Don’t those in the Home Ministry or Kementerian Dalam Negeri know that they have given the KDN permits to those who are bent on not serving the interests of the country, but those of the others, especially the Americans, westerners, Hong Kongers, Indians (in India; or mostly Tamil Nadu), but not Malaysia.

Haven’t those in the ministry realized that the country’s press had long been infiltrated by foreign elements that were out to promote the propaganda for these foreign countries, and right under their noses?

It is sad how some Malaysians are willing to serve the interests of such countries, unpaid and unrecognized by the leaders of those countries.

I can imagine if there is a small column in any paper in Hong Kong, Tamil Nadu or America that writes on stories on Malaysia everyday that the editors of these papers would definitely be feted by the Malaysian government and that they would have been given the honorific titles of all types.

But the probability of such a thing happening is remote. No paper outside of Malaysia, save for Singapore that wants to publish anything on Malaysia, unless if there is something negative happening.

Singapore papers normally have the ‘Across the Causeway’ column, but nothing else, where they write or publish stories on Malaysia.

News on Malaysia and Malaysians are mostly of the negative type surrounding the same small group of people who are in politics who normally say things which sound like are being repeated again and again. Yet, the editors did not find it trite or tiring to publish such comments from the same characters, who look like they are people from an earlier era, and who do not belong in today’s era.

Or is it because those who publish the newspapers and magazines and run television stations and also radios are more interested to do the bidding for the others, especially if they are Chinese and Indians who find it more fascinating for them to over-promote news and other stories and programs and even films from their Mother and Sisterlands?

This may be the case.

Worse, even the Malay and English-language papers are also doing the same by over-promoting stories from other countries, with some even have regular columns where they publish entertainment gossips from America and on characters who are not known generally by the Malaysian readers and public.

Everything American or western seems to be important to them.

Is this what Malaysian journalism has become? It is Old Malayan Journalism which had become Old Malaysian Journalism, which has no real reason for being, since we are a new nation the last 52 years.

It is also ironic when one considers how during the British administration of Malaya, the English language papers did not over-promote things British.
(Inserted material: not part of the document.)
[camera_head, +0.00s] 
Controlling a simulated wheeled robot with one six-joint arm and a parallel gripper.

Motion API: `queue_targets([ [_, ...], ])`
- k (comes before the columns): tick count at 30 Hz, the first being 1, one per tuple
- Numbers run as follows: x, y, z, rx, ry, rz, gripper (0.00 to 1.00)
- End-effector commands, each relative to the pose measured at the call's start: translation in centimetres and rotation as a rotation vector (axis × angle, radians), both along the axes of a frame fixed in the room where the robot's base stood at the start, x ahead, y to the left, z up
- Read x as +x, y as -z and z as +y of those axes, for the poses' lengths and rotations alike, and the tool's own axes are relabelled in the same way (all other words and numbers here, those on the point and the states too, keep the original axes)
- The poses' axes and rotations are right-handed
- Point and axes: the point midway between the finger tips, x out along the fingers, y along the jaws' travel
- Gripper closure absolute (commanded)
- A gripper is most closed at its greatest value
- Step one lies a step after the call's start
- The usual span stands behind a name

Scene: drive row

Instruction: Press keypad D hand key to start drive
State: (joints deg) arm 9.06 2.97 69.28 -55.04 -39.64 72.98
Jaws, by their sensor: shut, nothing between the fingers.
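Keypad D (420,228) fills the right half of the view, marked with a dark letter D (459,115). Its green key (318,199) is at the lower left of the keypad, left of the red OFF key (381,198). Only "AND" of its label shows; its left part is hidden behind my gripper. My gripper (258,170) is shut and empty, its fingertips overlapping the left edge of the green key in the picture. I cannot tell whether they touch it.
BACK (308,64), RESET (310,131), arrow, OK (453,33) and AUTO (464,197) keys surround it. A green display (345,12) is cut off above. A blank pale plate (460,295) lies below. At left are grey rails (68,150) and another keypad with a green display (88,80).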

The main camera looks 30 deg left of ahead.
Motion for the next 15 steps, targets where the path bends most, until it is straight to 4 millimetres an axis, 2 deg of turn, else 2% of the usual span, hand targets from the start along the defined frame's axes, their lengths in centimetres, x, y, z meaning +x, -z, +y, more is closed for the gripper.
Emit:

Most of the stories were on the Malayans and locals, with only the interesting and international news on other countries.

The Malay papers even went overboard by almost ignoring foreign news, especially the entertainment news, so no wonder the Old Malayan Cinema which was then based in Singapore were able to develop almost unhindered, by getting the right support from the Malay as well as non-Malay masses, who would flock to the cinemas where new Malay films then were being shown.
They did not have any compunction to call them Malay films; yet, the non-Malays could still find them interesting.
Today, despite some Malay film producers calling their films, ‘Malaysian films’, they are still not able to draw in the non-Malay crowd, most of whom now speak and write better in Malay than their parents and grandparents who could not speak or write in the language well, not having been educated in school.

All journalists and editors, therefore, must be forced to have a master’s degree in journalism from Malaysian or foreign universities so their level of reporting and news creation is further heightened.

This requirement is necessary so as to force those who want to go into journalism will know that it is not enough for them to be able to write, but they must also show greater sincerity in what they write, which only serve our country and no others, despite them having ancestors who were originally from other countries.

Malaysia can create better quality journalists, editors and publishers as well as broadcasters and filmmakers only if we look inside of us more than we look elsewhere.